* _Goal of the exercise_
Locate the word "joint" in the material, then show every line that holds it.

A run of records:

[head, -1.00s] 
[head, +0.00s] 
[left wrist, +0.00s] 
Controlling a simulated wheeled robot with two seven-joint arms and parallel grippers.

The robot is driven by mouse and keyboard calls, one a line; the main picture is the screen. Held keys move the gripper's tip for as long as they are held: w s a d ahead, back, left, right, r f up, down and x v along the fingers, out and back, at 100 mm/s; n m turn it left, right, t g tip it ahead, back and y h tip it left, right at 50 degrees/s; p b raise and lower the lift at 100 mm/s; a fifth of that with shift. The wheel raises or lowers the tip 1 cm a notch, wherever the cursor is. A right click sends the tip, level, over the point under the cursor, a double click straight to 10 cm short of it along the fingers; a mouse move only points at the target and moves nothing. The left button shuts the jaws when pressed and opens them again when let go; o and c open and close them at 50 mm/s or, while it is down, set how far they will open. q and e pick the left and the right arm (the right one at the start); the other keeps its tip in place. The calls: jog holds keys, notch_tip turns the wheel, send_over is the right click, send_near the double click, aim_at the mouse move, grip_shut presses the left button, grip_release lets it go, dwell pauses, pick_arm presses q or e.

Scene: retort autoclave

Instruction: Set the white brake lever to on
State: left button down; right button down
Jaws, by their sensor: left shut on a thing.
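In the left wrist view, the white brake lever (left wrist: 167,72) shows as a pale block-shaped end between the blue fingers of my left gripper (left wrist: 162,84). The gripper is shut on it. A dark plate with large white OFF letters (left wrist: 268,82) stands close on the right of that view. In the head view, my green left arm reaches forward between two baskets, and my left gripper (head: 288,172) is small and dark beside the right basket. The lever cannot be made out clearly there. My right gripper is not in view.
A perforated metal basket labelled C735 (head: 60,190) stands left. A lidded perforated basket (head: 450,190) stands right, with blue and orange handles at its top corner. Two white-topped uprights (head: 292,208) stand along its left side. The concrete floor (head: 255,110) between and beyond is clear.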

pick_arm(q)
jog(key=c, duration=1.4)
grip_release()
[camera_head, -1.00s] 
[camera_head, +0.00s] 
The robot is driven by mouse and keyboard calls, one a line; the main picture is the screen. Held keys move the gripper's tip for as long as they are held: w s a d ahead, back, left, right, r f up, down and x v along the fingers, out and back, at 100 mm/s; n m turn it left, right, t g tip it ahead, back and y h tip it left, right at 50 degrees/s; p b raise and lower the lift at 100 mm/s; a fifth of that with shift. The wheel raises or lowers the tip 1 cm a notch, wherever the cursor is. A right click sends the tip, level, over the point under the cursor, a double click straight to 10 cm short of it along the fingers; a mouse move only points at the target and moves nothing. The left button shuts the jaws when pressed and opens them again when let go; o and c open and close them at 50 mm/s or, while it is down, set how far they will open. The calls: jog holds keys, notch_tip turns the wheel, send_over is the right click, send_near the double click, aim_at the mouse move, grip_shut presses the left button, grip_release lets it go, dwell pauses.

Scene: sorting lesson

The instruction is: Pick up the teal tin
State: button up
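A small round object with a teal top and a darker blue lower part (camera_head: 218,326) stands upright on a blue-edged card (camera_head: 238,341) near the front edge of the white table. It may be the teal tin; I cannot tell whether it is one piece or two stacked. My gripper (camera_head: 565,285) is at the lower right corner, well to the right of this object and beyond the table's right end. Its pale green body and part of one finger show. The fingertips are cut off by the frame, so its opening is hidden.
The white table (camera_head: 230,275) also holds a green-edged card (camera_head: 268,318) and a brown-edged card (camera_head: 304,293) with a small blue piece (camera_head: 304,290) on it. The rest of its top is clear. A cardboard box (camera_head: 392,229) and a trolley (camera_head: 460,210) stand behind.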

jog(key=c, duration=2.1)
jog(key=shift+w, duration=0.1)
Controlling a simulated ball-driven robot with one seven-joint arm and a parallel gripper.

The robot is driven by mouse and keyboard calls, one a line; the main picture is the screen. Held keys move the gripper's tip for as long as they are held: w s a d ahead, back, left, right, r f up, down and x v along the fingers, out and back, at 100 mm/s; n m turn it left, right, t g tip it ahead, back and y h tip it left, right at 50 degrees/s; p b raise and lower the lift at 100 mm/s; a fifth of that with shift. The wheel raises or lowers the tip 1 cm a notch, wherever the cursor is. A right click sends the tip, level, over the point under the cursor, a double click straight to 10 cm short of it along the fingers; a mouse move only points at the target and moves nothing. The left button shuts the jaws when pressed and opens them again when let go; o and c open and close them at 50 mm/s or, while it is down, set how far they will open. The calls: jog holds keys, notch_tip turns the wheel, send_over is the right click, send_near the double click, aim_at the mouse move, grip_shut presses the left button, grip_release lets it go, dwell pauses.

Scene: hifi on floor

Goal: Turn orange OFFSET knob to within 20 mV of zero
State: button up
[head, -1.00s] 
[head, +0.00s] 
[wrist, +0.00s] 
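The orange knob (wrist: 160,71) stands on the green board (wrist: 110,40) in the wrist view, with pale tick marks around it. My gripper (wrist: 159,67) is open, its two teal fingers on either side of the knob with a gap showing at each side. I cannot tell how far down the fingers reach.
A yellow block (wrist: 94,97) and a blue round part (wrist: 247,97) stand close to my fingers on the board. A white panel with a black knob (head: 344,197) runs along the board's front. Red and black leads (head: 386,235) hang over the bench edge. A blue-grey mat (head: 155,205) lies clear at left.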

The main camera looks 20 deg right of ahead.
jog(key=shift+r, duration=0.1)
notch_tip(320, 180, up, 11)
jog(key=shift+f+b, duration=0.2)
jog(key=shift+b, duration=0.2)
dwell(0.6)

* _The output_
Controlling a simulated wheeled robot with two seven-joint arms and parallel grippers.
Controlling a simulated ball-driven robot with one seven-joint arm and a parallel gripper.

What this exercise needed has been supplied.